### Task statement
The entries below contain a line with "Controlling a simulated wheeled" and a line with "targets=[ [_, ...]". Quote exactly those two lines and all lines between them.
## START
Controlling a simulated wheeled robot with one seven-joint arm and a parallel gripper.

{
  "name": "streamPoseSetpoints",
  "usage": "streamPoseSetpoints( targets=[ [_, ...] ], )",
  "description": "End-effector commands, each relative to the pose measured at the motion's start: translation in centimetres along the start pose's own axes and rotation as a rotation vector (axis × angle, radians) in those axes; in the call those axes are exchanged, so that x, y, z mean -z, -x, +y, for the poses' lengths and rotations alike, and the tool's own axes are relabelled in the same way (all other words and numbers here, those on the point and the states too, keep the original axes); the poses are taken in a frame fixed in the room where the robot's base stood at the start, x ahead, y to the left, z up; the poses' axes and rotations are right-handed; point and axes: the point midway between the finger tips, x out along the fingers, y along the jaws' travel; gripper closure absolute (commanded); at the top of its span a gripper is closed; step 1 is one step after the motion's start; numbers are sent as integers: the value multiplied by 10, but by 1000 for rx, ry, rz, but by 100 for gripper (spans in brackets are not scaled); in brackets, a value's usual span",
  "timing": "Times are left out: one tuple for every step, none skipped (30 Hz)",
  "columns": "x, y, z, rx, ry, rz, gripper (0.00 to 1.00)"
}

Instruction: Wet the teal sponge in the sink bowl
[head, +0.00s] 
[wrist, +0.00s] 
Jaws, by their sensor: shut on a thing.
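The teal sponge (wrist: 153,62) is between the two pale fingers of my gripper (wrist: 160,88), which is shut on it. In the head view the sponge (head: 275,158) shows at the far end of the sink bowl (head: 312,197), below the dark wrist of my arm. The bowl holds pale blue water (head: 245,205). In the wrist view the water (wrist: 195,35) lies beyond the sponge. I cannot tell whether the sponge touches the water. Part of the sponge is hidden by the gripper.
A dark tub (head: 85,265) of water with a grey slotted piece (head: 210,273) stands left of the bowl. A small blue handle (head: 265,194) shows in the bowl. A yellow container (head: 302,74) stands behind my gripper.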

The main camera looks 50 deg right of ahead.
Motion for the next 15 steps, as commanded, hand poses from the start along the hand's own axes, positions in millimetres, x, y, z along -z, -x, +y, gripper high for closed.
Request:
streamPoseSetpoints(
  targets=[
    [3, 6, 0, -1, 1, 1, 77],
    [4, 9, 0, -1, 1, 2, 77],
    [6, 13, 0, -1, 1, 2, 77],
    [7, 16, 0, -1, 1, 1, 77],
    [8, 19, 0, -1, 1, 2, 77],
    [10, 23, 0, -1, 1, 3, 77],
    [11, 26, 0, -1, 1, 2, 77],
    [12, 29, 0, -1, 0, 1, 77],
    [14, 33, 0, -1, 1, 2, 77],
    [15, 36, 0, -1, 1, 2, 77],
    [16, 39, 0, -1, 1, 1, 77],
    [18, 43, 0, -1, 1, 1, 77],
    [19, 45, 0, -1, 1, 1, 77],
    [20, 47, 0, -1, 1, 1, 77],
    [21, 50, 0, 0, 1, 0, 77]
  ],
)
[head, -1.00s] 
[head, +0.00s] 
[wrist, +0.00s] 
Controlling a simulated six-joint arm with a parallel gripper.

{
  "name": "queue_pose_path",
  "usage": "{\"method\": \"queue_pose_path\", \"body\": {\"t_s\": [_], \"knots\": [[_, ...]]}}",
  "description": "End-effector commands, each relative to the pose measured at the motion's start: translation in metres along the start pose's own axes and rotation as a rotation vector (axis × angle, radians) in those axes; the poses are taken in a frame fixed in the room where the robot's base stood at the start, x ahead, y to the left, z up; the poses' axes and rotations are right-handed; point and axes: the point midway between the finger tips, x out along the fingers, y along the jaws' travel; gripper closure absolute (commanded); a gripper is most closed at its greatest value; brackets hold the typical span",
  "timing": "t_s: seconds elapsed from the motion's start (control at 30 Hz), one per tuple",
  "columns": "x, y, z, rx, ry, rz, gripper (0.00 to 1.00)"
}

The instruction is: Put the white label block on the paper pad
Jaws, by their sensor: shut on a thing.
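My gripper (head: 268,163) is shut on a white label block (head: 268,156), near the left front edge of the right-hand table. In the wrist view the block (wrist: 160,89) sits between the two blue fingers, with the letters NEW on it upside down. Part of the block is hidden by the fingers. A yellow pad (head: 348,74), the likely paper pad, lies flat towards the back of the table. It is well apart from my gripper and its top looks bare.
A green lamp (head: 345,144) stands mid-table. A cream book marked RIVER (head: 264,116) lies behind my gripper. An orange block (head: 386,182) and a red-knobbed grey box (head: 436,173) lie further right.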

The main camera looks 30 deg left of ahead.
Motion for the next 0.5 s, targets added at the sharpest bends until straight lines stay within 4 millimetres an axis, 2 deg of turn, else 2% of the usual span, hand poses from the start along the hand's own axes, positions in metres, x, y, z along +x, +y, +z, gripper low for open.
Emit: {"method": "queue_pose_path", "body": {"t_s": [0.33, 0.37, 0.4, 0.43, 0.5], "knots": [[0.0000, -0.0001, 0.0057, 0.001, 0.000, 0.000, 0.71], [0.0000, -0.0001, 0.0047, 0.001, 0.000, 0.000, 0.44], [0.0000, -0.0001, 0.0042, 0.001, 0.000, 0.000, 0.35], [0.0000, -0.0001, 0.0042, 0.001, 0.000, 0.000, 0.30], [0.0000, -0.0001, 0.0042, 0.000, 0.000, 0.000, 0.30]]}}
## END
## START
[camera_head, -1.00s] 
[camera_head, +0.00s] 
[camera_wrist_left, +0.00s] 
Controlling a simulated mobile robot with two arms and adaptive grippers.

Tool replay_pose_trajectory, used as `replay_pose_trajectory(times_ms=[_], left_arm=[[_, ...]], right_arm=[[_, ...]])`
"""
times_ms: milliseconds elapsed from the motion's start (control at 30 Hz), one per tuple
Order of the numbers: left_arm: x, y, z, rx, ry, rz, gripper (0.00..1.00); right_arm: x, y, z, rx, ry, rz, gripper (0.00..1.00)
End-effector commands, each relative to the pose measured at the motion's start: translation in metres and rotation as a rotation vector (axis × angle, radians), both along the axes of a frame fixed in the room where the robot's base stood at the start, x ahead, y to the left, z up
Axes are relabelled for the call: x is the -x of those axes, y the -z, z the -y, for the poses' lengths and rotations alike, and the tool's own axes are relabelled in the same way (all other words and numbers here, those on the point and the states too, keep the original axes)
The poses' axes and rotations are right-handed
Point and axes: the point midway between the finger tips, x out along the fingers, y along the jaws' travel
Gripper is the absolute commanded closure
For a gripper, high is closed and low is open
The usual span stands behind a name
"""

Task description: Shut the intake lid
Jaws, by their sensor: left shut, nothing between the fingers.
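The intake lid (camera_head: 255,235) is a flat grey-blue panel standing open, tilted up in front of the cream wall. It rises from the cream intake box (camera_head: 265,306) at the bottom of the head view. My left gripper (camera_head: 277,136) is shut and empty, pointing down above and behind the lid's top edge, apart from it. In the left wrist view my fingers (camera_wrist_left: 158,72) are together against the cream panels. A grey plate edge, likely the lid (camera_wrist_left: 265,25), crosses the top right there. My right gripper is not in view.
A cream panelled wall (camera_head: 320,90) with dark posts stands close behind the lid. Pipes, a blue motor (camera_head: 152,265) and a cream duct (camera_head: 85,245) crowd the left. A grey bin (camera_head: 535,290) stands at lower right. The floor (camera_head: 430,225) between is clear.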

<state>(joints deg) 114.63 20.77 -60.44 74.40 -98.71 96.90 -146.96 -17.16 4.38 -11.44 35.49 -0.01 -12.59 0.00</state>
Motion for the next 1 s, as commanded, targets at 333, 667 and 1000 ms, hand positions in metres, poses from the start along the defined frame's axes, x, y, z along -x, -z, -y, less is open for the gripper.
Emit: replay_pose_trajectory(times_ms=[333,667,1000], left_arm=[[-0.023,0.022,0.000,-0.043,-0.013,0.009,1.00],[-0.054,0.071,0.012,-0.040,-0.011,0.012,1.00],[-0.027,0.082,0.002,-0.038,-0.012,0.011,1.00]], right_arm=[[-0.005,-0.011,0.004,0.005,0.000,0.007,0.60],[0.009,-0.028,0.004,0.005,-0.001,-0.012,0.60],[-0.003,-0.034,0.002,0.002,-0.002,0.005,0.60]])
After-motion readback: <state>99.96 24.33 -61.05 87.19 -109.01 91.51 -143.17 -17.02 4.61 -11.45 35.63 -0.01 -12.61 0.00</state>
## END
### Task answer
Controlling a simulated wheeled robot with one seven-joint arm and a parallel gripper.

{
  "name": "streamPoseSetpoints",
  "usage": "streamPoseSetpoints( targets=[ [_, ...] ], )",

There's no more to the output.